BBC Suffers 'Serious Lapse' in Care of 13-Year-Old Actor, Says Ofcom
LONDON -- The media watchdog Ofcom is criticizing the BBC for a "serious lapse" in its duty of care to a 13-year-old actor who appeared in violent scenes in the BBC 2 police drama Line of Duty.
The regulator told the public broadcaster that the program did not do enough to protect the child actor in scenes that saw him head-butted before he attempted to sever a policeman's fingers with pair of bolt cutters.
In reply, the BBC told Ofcom it was in "constant dialogue" with the teenager's parents, who were content that he could cope with the emotional demands -- despite this being his first acting role.
But Ofcom, which launched an investigation following a single complaint from a viewer, ruled the program had breached broadcasting rules requiring that "due care must be taken over the physical and emotional welfare and the dignity of people under 18."
The regulator said 13-year-old Gregory Piper, who played a character named Ryan Pilkington (described as a child-runner for a violent criminal gang), had appeared in scenes which were "of a particularly violent nature and included sexually explicit language."
Ofcom said the scene in question shows his character being handed bolt cutters after being head-butted while shouting: "Give it, give it, now hold his hand out and give me that f---ing finger."
In a later interrogation by another police officer, Pilkington is told: "You're a tough kid, Ryan, or at least you think you are. If you carry on like this, the place you are going has 16-year-olds, 17-year-olds and they are built like brick sheds; how do you think you'll fare against one of those lads?

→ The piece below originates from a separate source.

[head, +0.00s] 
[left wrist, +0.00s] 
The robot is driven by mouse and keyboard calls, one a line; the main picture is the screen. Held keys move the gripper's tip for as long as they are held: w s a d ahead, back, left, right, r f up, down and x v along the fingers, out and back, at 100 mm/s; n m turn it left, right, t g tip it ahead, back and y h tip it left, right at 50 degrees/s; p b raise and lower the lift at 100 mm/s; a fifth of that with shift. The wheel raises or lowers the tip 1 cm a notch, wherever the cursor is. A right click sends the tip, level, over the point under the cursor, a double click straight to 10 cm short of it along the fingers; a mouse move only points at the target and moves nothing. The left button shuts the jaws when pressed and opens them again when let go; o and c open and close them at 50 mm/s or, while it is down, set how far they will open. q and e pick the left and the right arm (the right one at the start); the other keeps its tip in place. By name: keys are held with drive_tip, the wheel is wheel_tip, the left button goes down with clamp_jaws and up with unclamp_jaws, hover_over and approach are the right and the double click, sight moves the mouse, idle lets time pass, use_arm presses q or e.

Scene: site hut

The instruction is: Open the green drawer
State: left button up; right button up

They knock your teeth out, Ryan; they do that so you give a better blow job."
The regulator said it was "particularly concerned that there did not appear to be anyone who was independent and had no direct interest in the child actor's participation in the series involved in the decision making regarding his participation."

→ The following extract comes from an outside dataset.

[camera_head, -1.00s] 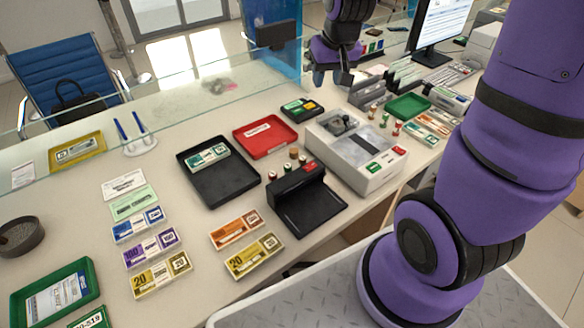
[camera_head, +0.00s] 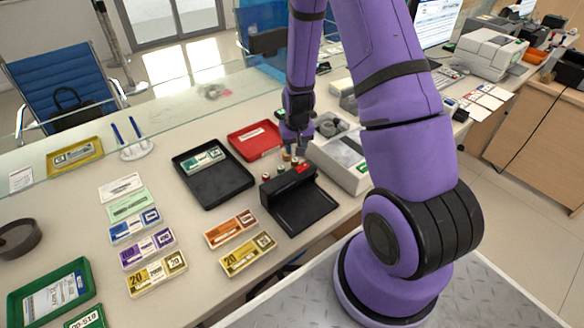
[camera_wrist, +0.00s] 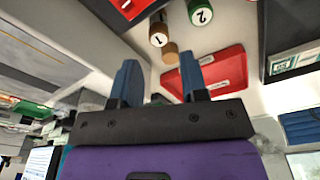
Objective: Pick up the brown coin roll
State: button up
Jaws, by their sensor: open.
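Two brownish coin rolls stand close together on the counter. In the wrist view, one (camera_wrist: 159,36) has a white end marked 1, and a plainer brown one (camera_wrist: 170,56) is just beyond it. They look small in the head view (camera_head: 287,156). A green roll (camera_wrist: 200,12) marked 2 stands beside them. My gripper (camera_head: 298,138) is above and close to the rolls, pointing down. Its two blue fingers (camera_wrist: 160,72) are apart with nothing held between them. The brown rolls appear ahead of the gap between the fingertips. I cannot tell the exact height above them.
A black device with a red display (camera_head: 298,205) stands beside the rolls. A red tray (camera_head: 240,148) and a black tray (camera_head: 232,185) lie to the left, and a grey-white machine (camera_head: 352,178) to the right. Banknote bundles (camera_head: 247,252) lie in front.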

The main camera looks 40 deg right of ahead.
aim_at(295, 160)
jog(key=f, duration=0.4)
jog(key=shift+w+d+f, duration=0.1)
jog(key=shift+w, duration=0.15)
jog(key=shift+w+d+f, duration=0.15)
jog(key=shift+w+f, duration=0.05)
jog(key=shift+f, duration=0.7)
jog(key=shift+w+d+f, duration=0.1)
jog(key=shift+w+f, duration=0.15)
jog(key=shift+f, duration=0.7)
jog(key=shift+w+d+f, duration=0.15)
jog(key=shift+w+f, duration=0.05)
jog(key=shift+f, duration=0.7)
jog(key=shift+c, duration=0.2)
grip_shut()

The "violent nature of the 'bolt cutter' scene and the sexually explicit language used by DC Fleming [actress Vicky McClure] were such 'extreme' cases and, given the child actor's direct involvement in both scenes, would have warranted the broadcaster to seek expert opinion on whether it was appropriate for the child actor to participate in them," Ofcom said.
Made by independent producer World, the gritty police show aired in June and July this year and has been commissioned for a second installment.
Ofcom called for a meeting with the BBC to reiterate the "paramount importance" of rules regarding child participation following what it described as the pubcaster's "serious lapse."
In its defense, the BBC detailed to Ofcom 11 separate steps it had taken before filming to allay any concerns about potential emotional risks to the young actor.
The BBC said in a statement to the regulator: "We believe that overall the decisions and arrangements made minimized any risk of emotional harm during the filming process itself."
But the broadcaster later admits that best practice was not used during the filming of the interview scene.
Sections of the dialogue should have been filmed separately to avoid the teenage actor's exposure to sexually explicit language, the BBC conceded.
While the BBC said it agreed with the producers' assessment that they had exercised "due care," the pubcaster did say that "best practice would have guarded against the possibility that the assessment was mistaken."
And it also sent Ofcom a letter from the actor's mother describing his first turn on television as a very positive experience and adding that the actor had suffered no harm or distress as a result of either scene.
But Ofcom said it was "particularly concerned about the child actor's exposure to sexualized language" and said the BBC should have involved third-party experts rather than relying on its own judgment and that of the teenager's parents.